La pression dans la dernière ligne droite se reporte donc sur les trois débats télévisés, sans toutefois savoir s'ils aideront réellement à battre le rappel des troupes.
Le gouvernement labourera le terrain, à l'image du Premier ministre qui se rend mardi soir à Valenciennes et jeudi soir à Orléans. Et un dernier grand meeting à La Mutualité vendredi soir couronnera la séquence.
D'ores et déjà, l'engouement fort tempéré questionne la stratégie mise en place par Emmanuel Macron pour ce premier grand test électoral depuis 2017: nationalisation du scrutin en rétablissant une circonscription unique, polarisation du match face au RN, dévoilement tardif de la liste et du programme, choix de Nathalie Loiseau pour mener la bataille.

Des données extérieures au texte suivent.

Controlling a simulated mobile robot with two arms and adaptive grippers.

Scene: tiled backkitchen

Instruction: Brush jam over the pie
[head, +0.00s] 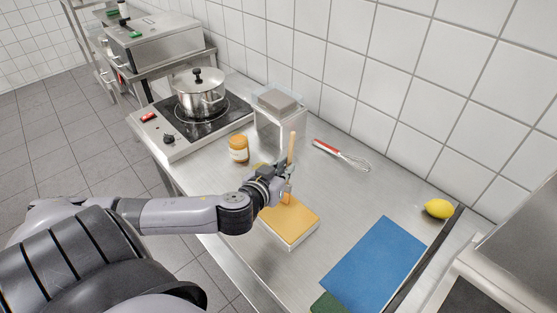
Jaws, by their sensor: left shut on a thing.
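The pie (292,228) is a flat rectangular block with a golden-yellow top and pale sides, lying on the steel counter in the middle of the head view. My left gripper (287,188) is over its back left part, shut on a brush (292,148) with an upright wooden handle. The brush's lower end is near a small orange-brown spot on the pie; I cannot tell whether it touches. My right gripper does not show.
A cooker (150,125) with a lidded steel pot (200,97) stands at the back left. A grey stand (281,127) is by the wall, with a red-handled whisk (342,155) to its right. A blue mat (374,262) and a lemon (438,208) lie on the right.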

"Il focalise toute l'attention sur une liste ayant la prétention d'avoir le +monopole de l'Europe+, après avoir composé une liste qui apparaît en-dessous de ses ambitions", souligne, acide, le président du Mouvement européen Yves Bertoncini.
"On passe de l'hymne à la joie (en 2017, ndlr) à l'hymne à la peur. En 2017 il était dans l'esprit de conquête, là il semble dans l'esprit de défaite". Pour lui, "la seule chose claire qu'il dit finalement c'est: +évitez-moi de perdre!+".